1年目は「規定投球回」に達しなかったとしても、あくまでも計画通り。MLB流の起用法だと考えていい。そのうえで、佐々木に求められるのが投球のクオリティだ。制限された投球イニングの中で、どれだけのインパクトを当て与えられるかが、1年目のカギを握るだろう。
メジャーでも佐々木の武器になりそうな球種
まず、NPB最速記録でもある165キロを誇るストレートに関してはMLBトップレベルと言っていい。佐々木の昨季ストレート平均球速は156キロ。

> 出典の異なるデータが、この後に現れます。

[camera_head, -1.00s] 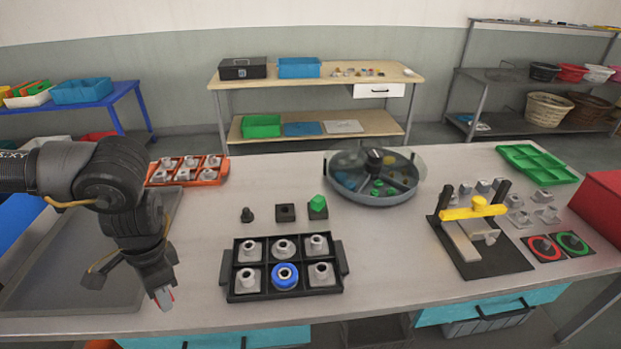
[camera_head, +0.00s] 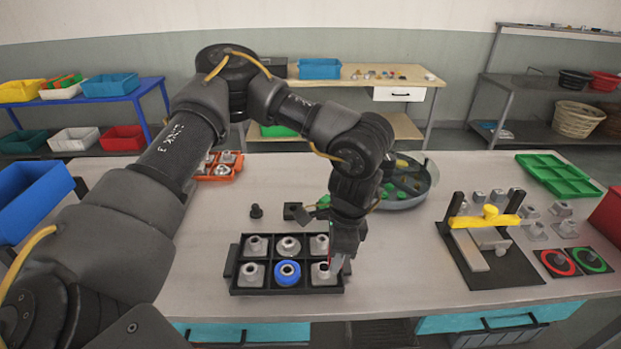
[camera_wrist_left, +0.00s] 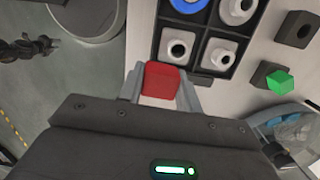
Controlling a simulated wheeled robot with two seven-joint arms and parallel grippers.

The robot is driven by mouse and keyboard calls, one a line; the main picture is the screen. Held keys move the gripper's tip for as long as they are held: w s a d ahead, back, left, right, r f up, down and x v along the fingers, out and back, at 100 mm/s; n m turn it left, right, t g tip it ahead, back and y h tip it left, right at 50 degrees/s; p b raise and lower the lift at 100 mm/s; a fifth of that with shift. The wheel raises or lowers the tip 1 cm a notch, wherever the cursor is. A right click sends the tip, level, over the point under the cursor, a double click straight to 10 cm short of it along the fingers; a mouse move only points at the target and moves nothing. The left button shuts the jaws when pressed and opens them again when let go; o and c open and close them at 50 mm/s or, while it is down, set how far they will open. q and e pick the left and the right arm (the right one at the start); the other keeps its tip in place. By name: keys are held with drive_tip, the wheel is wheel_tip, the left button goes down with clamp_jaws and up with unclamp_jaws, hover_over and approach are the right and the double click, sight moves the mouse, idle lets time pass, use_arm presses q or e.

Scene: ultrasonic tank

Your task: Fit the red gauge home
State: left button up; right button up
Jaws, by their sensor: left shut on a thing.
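My left gripper (camera_head: 335,265) is shut on the red gauge (camera_wrist_left: 160,82), which shows as a red block between the two fingertips in the left wrist view. In the head view the gripper points down at the right end of the black tray (camera_head: 262,292), by its front right part, and mostly hides the gauge. I cannot tell how far above the tray or table it is. A dark square block (camera_head: 292,211) stands behind the tray; it also shows in the left wrist view (camera_wrist_left: 297,28).
The tray holds several grey parts and a blue ringed one (camera_head: 288,273). A green cube (camera_wrist_left: 281,82) sits on a dark block near the round bowl (camera_head: 415,186). A black peg (camera_head: 256,211) stands behind the tray. A yellow-barred fixture (camera_head: 490,217) is at right.

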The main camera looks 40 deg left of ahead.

前年よりやや低下したとはいえ、NPB先発投手では断トツ。MLBでもトップレベルに該当する。
さらに大きな武器になりそうなのが、独特の変化をするフォーク(スプリット)だ。ロッテ時代、佐々木と史上最年少コンビでの完全試合を達成した松川虎生から、こんな話を聞いたことがある。
「フォークはスピードがある中でも不規則に落ちるので、ビックリしました」
NPB時代の佐々木は、剛速球とフォークで三振を量産したが、いわゆる「真っすぐ落ちる」フォークだけでなく、スライダー気味に落ちるフォークを投げることもあった。本人は投げ分けていたわけではないらしいが、この「特殊球」がMLBでは大きな武器になりうる。
データ化が進んだ現在の野球界では、投手の投げるボールの変化量、スピード、変化方向などすべてが可視化される。これにより、打者はこれまで以上に投手のボールを「イメージ」しやすくなる。ただ、たとえば同じフォークであっても、他の投手と違う変化をする=特殊球である場合、イメージがしにくい。
昨季で言えば、今永昇太(シカゴ・カブス)のストレートも、MLB平均値を大きく上回るホップ成分を有した「特殊球」として、抜群の効果を発揮した。
NPB時代後半はスライダー気味に落ちるフォークが減ったようにも思えるが、実はこの球種こそ、佐々木の生命線になりうるのではないか――。
MLBでもトップレベルのストレートに、打者が見たことのない変化をするフォーク――。この2球種で、移籍1年目からMLBを席巻する佐々木朗希の姿が見られることを期待したい。